## Directions
Check every line below for the word "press" and copy each one that has it.
***
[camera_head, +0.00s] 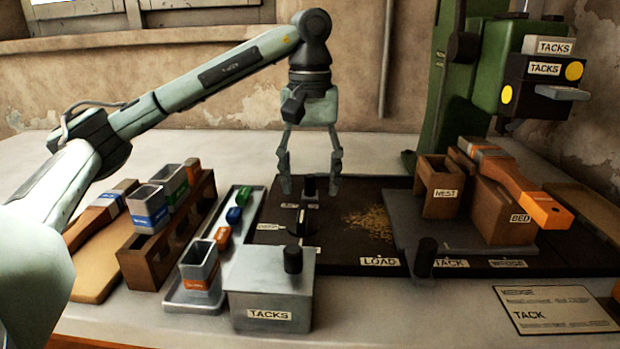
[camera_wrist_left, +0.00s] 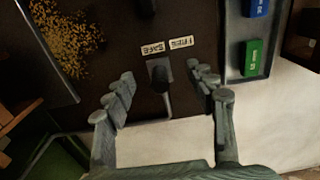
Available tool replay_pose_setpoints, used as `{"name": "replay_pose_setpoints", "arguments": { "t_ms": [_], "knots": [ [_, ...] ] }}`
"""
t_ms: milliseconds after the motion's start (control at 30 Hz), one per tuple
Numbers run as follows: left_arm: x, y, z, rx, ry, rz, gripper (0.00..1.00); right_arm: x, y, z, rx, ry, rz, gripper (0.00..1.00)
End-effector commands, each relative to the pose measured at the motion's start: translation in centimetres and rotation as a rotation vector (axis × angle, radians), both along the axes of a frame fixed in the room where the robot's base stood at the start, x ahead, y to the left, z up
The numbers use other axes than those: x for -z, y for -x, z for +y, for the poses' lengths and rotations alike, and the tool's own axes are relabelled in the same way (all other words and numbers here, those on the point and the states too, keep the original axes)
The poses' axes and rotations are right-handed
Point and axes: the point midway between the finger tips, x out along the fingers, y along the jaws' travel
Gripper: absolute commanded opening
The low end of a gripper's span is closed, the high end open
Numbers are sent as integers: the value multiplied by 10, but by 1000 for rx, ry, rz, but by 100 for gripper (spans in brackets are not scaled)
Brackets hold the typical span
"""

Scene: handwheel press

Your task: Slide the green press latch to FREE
***
## Output below
Scene: handwheel press
Your task: Slide the green press latch to FREE

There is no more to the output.